Pour des américains tels Jonathan Bissoon-Dath et Jennifer Barrette-Herzo, l'enfance dut être difficile. Déjà peu gâtés à cause d’un handicap patronymique douloureux, leurs deux prénoms accolés ne pouvaient que prêter à sourire. En outre, ces deux victimes de la vie sont nées en Californie, patrie des bodybuilders et des surfeurs blonds. Leur quotidien ne fut qu'une succession de calvaires, à se faire jeter du sable au visage par des voyous plus baraqués qu'eux. Martyrisés, objets de toutes les moqueries, deux seuls choix s’offraient à eux pour sortir de cet enfer ensoleillé :
- soit, solution classique, s'armer lourdement et ouvrir le feu dans leur lycée et finir par se donner la mort,
- soit s'immerger dans la culture grecque et vendre des histoires rocambolesques de Dieux, de héros et de batailles gigantesques.
Pour une raison qui m'échappe totalement, ils ont choisi la deuxième solution et écrit des scripts de films mettant en scène Sparte, Athène, les dieux Arès, Zeus et Athéna. Nos deux amis, devenus adultes, pouvaient donc légitimement penser que leur enfance brisée s'éloignait à tout jamais dans le rétroviseur de la vie. Mais voilà qu'un homme, mesurant deux mètres, affichant 120 kilos de muscles, arborant un crâne rasé, l’œil balafré, au torse recouvert de tatouages rouges se met en travers de leur chemin et les dépossède de tous leurs biens, comme au temps jadis où ils se faisaient piller leur goûter sur les plages californiennes.
A nouveau, deux choix s'ouvrent à eux :
- résister à ce bully ultime en achetant la méthode de Charles Atlas et tenter de devenir un homme avec son programme en sept jours.
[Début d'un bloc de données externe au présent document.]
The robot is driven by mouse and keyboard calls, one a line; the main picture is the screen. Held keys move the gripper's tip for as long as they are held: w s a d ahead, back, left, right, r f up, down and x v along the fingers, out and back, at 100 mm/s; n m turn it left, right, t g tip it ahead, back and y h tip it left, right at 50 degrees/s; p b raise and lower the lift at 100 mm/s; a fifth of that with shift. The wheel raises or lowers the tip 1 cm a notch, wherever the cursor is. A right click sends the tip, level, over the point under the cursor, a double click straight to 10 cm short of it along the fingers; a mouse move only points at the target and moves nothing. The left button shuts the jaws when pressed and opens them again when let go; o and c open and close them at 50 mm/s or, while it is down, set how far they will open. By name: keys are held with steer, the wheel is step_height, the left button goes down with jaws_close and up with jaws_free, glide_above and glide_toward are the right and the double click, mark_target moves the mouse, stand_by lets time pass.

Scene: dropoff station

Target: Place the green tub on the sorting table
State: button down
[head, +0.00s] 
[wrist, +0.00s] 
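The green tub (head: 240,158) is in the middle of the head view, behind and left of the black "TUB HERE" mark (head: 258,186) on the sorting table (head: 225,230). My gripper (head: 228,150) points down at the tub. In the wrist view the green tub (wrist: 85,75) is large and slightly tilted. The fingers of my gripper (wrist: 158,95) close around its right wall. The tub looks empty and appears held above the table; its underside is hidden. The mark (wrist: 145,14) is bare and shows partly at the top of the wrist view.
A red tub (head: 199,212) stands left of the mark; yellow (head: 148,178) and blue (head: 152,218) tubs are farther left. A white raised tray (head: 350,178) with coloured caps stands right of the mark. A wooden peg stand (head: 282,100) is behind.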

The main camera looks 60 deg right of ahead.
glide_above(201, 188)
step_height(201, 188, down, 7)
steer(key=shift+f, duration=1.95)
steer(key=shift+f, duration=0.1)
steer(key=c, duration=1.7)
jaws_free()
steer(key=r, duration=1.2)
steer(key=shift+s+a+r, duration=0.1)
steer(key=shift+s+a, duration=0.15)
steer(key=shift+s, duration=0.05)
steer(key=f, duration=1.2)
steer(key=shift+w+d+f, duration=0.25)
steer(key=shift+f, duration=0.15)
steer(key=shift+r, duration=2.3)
Mais c'est pas gagné, surtout pour Jennifer.
- soit assigner en justice ce voyou qui se prénomme Kratos et lui faire cracher un paquet de pognon.
Pour une raison que je comprends totalement, c'est cette deuxième solution qu'ils ont choisi et Kratos se retrouva donc chez le juge, ainsi que je vous le narrais alors . Cependant, nos deux infortunés viennent d'apprendre que le droit est une arme délicate à manipuler. C'est ainsi que le Tribunal californien saisi de l'affaire vient de rejeter leurs demandes. En effet, après avoir appliqué un test "extrinsèque", visant à déterminer s'il existe des similitudes entre deux oeuvres quant au sujet, aux thèmes, aux dialogues, à l'ambiance, aux lieux où se situe l'action, au rythme, aux personnages et enfin au déroulement de l'action elle-même, le juge en a conclu que, s'il y a des similitudes entre le travail des plaignants et le jeu God of War, c'est à un niveau général, non protégeable. Le fait est que les scripts de nos californiens et le jeu sont basés sur des éléments qui sont utilisés depuis des siècles, si ce n'est des millénaires.
Le jugement est en anglais ici , pour ceux qui voudraient lire le fameux test appliqué minutieusement par le Tribunal (pages 10 à 24). Jonathan et Jennifer, les deux justiciables pas du tout milliardaires, n'ont donc plus qu'a fuir loin, très loin, avant que Kratos ne se décide à venir les remercier en personne.